Dollar Index – The dollar lost 0.43% to 105.45, as market re-evaluate their view on the fed funds rate outlook. July’s ISM manufacturing PMI slowed down to 52.8 from 53.0 in June, the lowest reading relative to the past 12 months. New orders continued to contract, and businesses were expressing pessimism on the economy. July’s labour data is due this Friday, where consensus is expecting the unemployment rate to remain at 3.6%.
US equities & sovereign bonds – Wall Street declined where Dow Jones down 0.14% to 32,798, S&P 500 down 0.28% to 4,119 and the tech heavyweight Nasdaq down 0.18% to 12,369. The UST10Y benchmark yield was 2.573%, while the UST2Y was at 2.870 %, where the differential between these securities were -26.69 bps.

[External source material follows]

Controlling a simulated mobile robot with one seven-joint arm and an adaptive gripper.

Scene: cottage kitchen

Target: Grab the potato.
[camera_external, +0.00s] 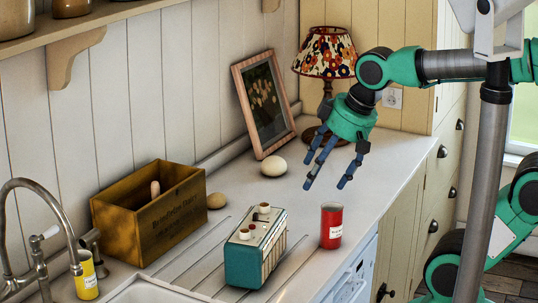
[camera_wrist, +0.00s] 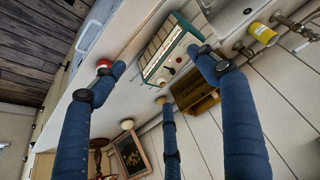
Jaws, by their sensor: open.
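A small brown rounded thing (camera_external: 216,201), which looks like the potato, lies on the counter against the right end of the wooden box. In the wrist view it shows small beside the box, partly behind a finger. A larger pale rounded thing (camera_external: 273,165) lies farther back, in front of the picture frame; it also shows in the wrist view (camera_wrist: 128,124). I cannot tell for certain what it is. My gripper (camera_external: 325,184) has its blue fingers spread and empty. It hangs above the counter, to the right of both rounded things and apart from them.
A wooden box (camera_external: 150,222) stands by the wall. A teal and cream appliance (camera_external: 255,252) and a red can (camera_external: 331,227) stand nearer the front. A lamp (camera_external: 325,55) and picture frame (camera_external: 263,103) stand behind. A yellow can (camera_external: 86,277) is by the tap. The counter between is clear.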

Euro – The euro gained 0.41% to 1.026 after dollar weakened. The Eurozone’s unemployment remained at 6.6% in June, where the lowest unemployment rate is in Germany at 2.8% and the highest in Spain at 12.6%. S&P Global’s manufacturing PMI contracted in July to 49.8, down from June’s 52.1, mainly driven by weak demand resulting in high inventory.

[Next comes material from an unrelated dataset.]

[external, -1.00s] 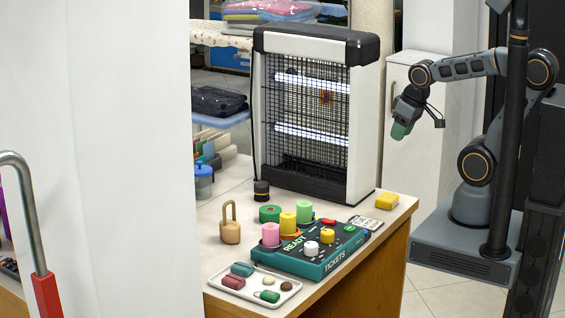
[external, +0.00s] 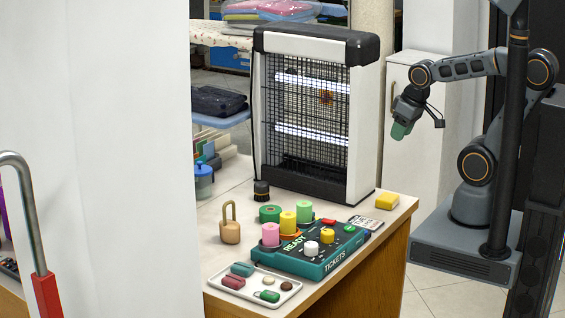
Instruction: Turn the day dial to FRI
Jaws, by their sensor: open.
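A teal ticket box (external: 316,258) marked READY and TICKETS sits at the front of the counter. On its top are a white knob (external: 311,248) and a yellow knob (external: 327,236), with a red button (external: 328,221) and a green button (external: 350,228) farther back. I cannot read any day marks, so I cannot tell which knob is the day dial or where it points. My gripper (external: 401,130) hangs in the air at the right, beyond the counter's edge and well above and apart from the box. It is open and empty; its fingertips are small in this view.
Pink (external: 270,234), yellow (external: 288,223) and green rolls (external: 304,211) stand along the box's back. A white tray (external: 254,288) with small items lies in front. A tan padlock (external: 230,228), yellow block (external: 387,201) and tall insect lamp (external: 312,112) also stand on the counter.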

British pound – The pound also gained by 0.65% to 1.225 due to the weaker dollar. S&P Global’s UK manufacturing PMI in July shrank to 52.1 from 52.8 in June. Consensus is now expecting the BoE to make a half-point interest rate hike to 1.75% this week. The BoE had also removed the mortgage affordability test, a requirement for borrowers to be able to afford a 3% rise in interest rates before obtaining a home loan.
Japanese yen – The yen depreciated 1.25% to 131.610. The Jibun Manufacturing PMI was at 52.1 in July, down from initial estimate of 52.2 and following a final reading of 52.7 in June. This indicated that the sector experienced its weakest growth in 10 months, as a result of rising energy and labour costs as well as ongoing inflationary pressures.
Chinese yuan – The yuan down 0.36% to 6.769. The Caixin/Markit manufacturing PMI was 50.4 in July, falling short of market forecasts of 51.5 but outperforming official data released over the weekend that showed an unexpected decline in industrial activity in China. On politics, despite warnings from Beijing, House Speaker Nancy Pelosi is expected to arrive in Taiwan as soon as Tuesday.
Korean won – The won depreciated 0.37% to 1,304.11. South Korea’s exports grew by 9.4% y/y in July, slightly below the consensus expectation of a 10% gain. Imports gained 21.8% y/y in July, faster than June’s 19.4%. PMI values for July slid to 49.8 from 51.3 in June, marking the first contraction in nearly two years.
Australian dollar – The Australian gained 0.54% to 0.702. The manufacturing PMI scored 55.7 in July, below June’s 56.2 but still above the expansion threshold. Australia’s home prices slipped at a quicker pace as property prices shed 1.3% in July compared to 0.6% decline in June, amidst rising borrowing costs and cost-of-living crisis.
Crude oil – Brent down by 9.07% to $100.03 per barrel and WTI also down by 4.80% to $93.89 per barrel. For the first time since 2020, WTI and Brent both ended July with a second consecutive monthly decline. As some producing nations struggled to bring wells back online, data indicated that as of June, OPEC+ was still producing roughly 3 million barrels per day short of its output target.
Gold – Gold gained 0.35% to US$ 1,772/oz, reaching its highest level in four weeks. The worsening macroeconomic environment also caused investors to reduce their bets on an overly aggressive Fed.
Malaysian ringgit – The ringgit depreciated by 0.05 % to 4.453. The S&P Global Malaysia Manufacturing PMI increased to 50.6 in July from 50.4 the previous month, indicating that the industry has expanded three months in a row and experiencing its strongest growth since April. New orders increased at their fastest rate in three months though growth rates were still moderate. On the consumer front, the government has set up a ceiling price for 5kg cooking oil at RM34.70 and will only be enforced in Peninsular Malaysia. Currently, cooking oil is being sold at RM39–RM42 per bottle. This means the new prices translate to a 11%–17% price reduction for consumers.
Fixed Income – The MGS 3Y was down by 1.0bps to 3.500%, 5Y remained at 3.720%, 7Y up +1.0bps to 3.850%, and 10Y down 1.0bps to 3.890%.
KLSE – The FBM KLCI was up by 0.66% to 1,502.
Rates – The IRS yield for the (3Y) was -0.50bps to 3.405%, (5Y) +3.00bps to 3.530%, (7Y) remained at 3.600%, and (10Y) up +1.0bps 3.700%
Against major currencies – The ringgit was weaker against the EUR, GBP, AUD, JPY, SGD, THB, and VND, but stronger against the CNY, IDR and PHP.
We expect the MYR to trade between our support level of 4.450 and 4.460 while our resistance is pinned at 4.560 and 4.610.